I had read about fillers popping out here. I have never seen a post that said, go ahead and fill away. This house will have upcoming foundation work as well which might flex the floors which makes the decision not to fill even easier.

I do like the idea of spot filling small areas. Some spots in the floor are dangerous without filling or sanding to fix the sharp edges.


We chose the stain hoping it would disguise some of the cracks and gaps.
What problems might I encounter if I choose to stain?
Does it just not absorb or get splotchy or..?
I guess I can make a test board to try it.

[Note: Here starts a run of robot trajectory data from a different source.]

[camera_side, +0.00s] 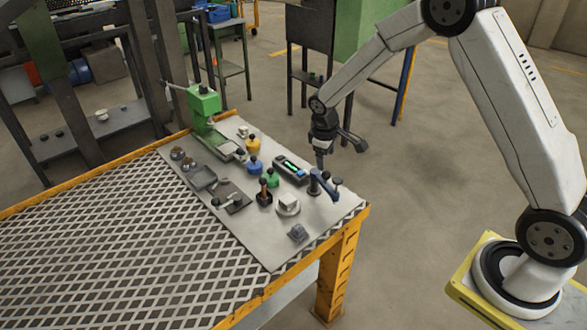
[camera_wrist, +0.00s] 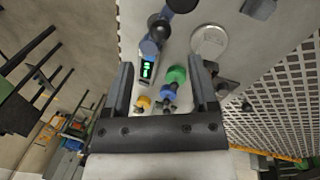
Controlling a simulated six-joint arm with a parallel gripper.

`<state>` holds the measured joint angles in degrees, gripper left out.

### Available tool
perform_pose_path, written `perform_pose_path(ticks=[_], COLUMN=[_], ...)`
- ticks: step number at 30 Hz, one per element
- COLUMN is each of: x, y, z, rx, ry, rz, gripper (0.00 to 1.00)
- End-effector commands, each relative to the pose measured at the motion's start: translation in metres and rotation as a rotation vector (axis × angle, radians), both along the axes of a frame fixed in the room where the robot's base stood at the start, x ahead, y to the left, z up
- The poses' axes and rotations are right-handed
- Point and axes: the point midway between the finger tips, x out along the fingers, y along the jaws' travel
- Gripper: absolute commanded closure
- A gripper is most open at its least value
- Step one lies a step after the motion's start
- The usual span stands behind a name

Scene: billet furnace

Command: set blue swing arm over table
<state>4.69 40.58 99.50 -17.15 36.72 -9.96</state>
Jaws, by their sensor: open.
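The blue swing arm (camera_side: 326,184) stands at the right edge of the grey table top (camera_side: 248,222). Its bar reaches right from a post and has a dark knob at the end. In the side view that end lies about at the table's edge; I cannot tell whether it is over the top or past it. The swing arm also shows at the top of the wrist view (camera_wrist: 181,5), partly cut off. My gripper (camera_side: 320,164) is above and behind the swing arm, apart from it.
A device with a green display (camera_side: 291,168) lies beside the swing arm. Green (camera_side: 272,180), blue (camera_side: 254,164) and yellow (camera_side: 253,144) knobs stand left of it. A white round piece (camera_side: 289,206) is in front. A green press (camera_side: 204,106) stands at the back left.

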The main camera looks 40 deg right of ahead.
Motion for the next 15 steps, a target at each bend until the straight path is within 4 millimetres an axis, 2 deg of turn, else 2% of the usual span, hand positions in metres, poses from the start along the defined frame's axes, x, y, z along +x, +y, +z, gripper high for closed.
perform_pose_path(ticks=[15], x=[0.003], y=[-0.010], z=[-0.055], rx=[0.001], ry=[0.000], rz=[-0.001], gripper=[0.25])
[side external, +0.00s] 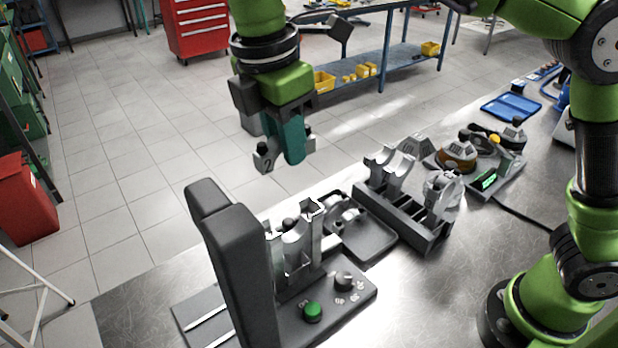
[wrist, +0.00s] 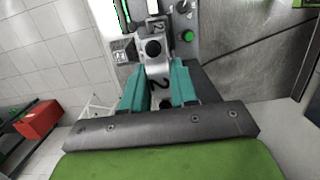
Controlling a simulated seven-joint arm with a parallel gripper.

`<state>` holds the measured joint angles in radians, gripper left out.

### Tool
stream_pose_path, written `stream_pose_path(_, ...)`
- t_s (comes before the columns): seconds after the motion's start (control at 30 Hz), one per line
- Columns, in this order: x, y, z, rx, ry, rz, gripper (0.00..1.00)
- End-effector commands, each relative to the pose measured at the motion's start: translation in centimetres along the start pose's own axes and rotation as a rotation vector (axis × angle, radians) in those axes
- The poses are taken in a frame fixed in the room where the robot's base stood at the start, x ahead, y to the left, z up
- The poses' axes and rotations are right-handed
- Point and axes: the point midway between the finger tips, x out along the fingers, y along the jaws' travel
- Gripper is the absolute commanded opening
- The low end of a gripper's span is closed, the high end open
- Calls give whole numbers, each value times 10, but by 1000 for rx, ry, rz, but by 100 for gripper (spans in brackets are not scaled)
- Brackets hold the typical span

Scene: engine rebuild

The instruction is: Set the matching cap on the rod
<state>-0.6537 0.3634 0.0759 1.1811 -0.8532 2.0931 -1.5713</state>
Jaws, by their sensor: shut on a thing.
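My gripper (side external: 293,158) has teal fingers and is shut on a grey bearing cap (side external: 264,160) marked 2. It holds the cap in the air above the fixture. The wrist view shows the cap (wrist: 159,72) between the teal fingers (wrist: 160,88), with its 2 facing the camera. The silver rod (side external: 297,250) stands upright in the fixture (side external: 350,297), its open half-round end up, below and apart from the cap. In the wrist view a part of the rod marked 2 (wrist: 156,27) shows beyond the cap; the cap hides some of it.
A tall dark padded post (side external: 236,260) stands at the fixture's left. The fixture has a green button (side external: 312,311) and a knob. A dark rack (side external: 412,222) with several silver parts stands to the right, beside a shallow grey tray (side external: 368,240). Bare table lies in front of the rack.

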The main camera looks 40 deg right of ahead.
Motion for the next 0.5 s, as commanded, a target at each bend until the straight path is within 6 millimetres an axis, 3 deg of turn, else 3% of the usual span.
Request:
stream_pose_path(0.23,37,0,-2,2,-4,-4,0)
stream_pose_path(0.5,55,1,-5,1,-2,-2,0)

Choosing the Traffic was a long researched decision made here at the forum. I read Fabulon might better suit me but was persuaded to get the one of a kind benefits and challenges that Traffic offers. I probably should have posted before buying. :x

I hope I didn't overbuy finish by too much. I went by Gary's estimates I think. I'm planning 3 coats.

I guess I will go with the 10" pad and 3/8" roller.
Do I use the roller with the finish in the roller pan or apply a 'river' of finish from the bottle perpendicular to the area I am rolling and spread it out?

I assume I can only edge as much as I can roll within say 10 minutes otherwise the edges would dry first. I'm guessing on a big room I'd do some edging, do some rolling, do some edging, do some rolling. Correct?

Can I clean or store the wet rollers, and pads somehow, or are they 1 time use only.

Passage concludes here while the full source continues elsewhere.